Dans le Noir? is a restaurant where you sit in the pitch black to eat. If you think you have experienced complete darkness before, you haven't. You literally cannot see your hand in front of your face, not even when it's touching your own nose. The idea is to let you have an insight into the world that blind people inhabit every day, to gain an awareness of the problems not being able to see presents and to heighten your senses so that you have a dining experience unlike any other.
This isn't the kind of place you just pop to because you fancy a bite to eat, not least because a two course meal is £41. So we went for a friend's birthday. While looking forward to it, all of us were a little anxious about how we would react to not being able to see anything, not even each other. No light is allowed into the room at all - you are allocated a locker when you get in to store any light emitting belongings, including watches that glow in the dark. We didn't know whether we'd be able to relax in the total darkness and I wondered whether the room would be filled with hushed tones because my first instinct in the dark is to adopt a 'pillow talk voice' appropriate for the moments before sleep, or the cinema. And would we physically be able to accomplish eating a meal without spilling everything all over ourselves or one another without being able to see?
To add to the mystery and the fun, you have a choice of menus but you don't know exactly what you will be served. You tell the person who takes your order of any allergies you might have, and they will adapt the menu to make allowances for that, but otherwise you have no say in what you're eating, other than choosing which general menu you want. Your choices are a fish option, meat option, vegetarian or mixed fish and meat, and saying whether you want starter, main and/or dessert. Stephen and I went for the meat main and dessert, our other three dining companions went for the vegetarian option with dessert, figuring this would lessen the chances of any nasty surprises.
We went upstairs for a cocktail in the bar (which has light). In the spirit of things we chose the 'surprise' cocktail which was disappointing for me as it seemed to be Malibu-based, and I don't like coconut. The atmosphere was surprisingly lively, with them playing upbeat house music. Perhaps they expect people to be heading on to Fabric up the road afterwards and want to help get you in the mood. Shortly we were told our table was ready and we went back downstairs, half-drunk cocktails in hand.
At the entrance, we were introduced to our waiter Derek. All the waiters at Dans le Noir are blind and know the layout of the restaurant inside out. They are your eyes. You form a line and each put a hand on the shoulder of the person in front of you, with your waiter at the head and then you do the slowest conga ever through two heavy curtains into the abyss (otherwise known as to your table).
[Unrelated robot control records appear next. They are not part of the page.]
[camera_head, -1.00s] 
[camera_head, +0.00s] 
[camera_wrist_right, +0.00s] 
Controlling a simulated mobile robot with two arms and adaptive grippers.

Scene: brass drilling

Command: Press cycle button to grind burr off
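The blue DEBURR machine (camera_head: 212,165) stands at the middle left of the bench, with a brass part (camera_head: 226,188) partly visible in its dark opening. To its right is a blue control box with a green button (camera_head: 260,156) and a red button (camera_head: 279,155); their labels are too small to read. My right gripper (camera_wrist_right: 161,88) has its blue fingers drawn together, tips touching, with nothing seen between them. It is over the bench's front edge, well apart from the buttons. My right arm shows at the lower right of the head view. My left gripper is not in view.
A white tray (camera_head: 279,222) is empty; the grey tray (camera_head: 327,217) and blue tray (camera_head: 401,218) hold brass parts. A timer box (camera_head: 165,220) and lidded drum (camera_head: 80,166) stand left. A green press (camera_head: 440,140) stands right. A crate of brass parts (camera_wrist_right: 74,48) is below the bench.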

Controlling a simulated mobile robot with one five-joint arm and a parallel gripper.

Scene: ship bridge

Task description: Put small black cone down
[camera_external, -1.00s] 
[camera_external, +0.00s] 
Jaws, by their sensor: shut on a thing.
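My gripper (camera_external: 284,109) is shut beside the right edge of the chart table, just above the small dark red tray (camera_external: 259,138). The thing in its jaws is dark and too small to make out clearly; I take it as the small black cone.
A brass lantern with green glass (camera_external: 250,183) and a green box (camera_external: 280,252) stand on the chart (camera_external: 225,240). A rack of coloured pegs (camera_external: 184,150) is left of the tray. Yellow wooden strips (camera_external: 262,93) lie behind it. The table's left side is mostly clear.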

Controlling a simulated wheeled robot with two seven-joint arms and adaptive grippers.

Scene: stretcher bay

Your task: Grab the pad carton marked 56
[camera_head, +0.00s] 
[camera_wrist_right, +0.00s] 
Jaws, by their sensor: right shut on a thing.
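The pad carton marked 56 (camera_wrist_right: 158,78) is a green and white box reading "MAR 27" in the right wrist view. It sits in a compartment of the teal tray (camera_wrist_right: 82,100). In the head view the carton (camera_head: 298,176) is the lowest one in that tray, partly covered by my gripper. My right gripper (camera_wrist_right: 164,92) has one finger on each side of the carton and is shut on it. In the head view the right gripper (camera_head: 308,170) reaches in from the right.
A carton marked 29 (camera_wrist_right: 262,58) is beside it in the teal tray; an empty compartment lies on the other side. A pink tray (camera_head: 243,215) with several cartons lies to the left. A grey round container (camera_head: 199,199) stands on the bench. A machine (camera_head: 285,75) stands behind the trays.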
Walking into the darkness feels more than odd. I've walked into pitch black once before when the Southbank had a weird sort of installation there a couple of years ago, but it was for no more than 5 minutes. Going into the black dining area you are faced with the fact that you won't be able to see for at least an hour. But your mind and your eyes don't readily accept this. You can feel your eyes trying to focus on something and your brain telling you that soon your eyes will adjust and you'll be able to make something out. But you don't.
|Inside the Dining Room|
And then the food arrived. You are encouraged to guess at what you are eating and at the end of the meal your menu is revealed to you. I'm sure you would imagine, and you are correct, that eating without seeing anything is rather difficult. While drinking in the dark felt almost second nature, eating was a very different matter. Almost immediately I dropped some into my lap. You don't know where on the plate to aim your cutlery and cutting was a task almost impossible. More than once I ended up picking up the meat and biting into it that way. Hell, no one can see you. Knives and forks don't tell you where things are, so you start using your fingers to test the waters. There were several forkfuls I brought to my mouth that were forkfuls of nothing. It's surprisingly stressful. And this is why I said I didn't enjoy the meal. Once you found the food, it was really good. But I know I would have enjoyed it a lot more if I could have seen what I was doing, cut it up and chosen in what order I put it in my mouth. This was literally stabbing in the dark.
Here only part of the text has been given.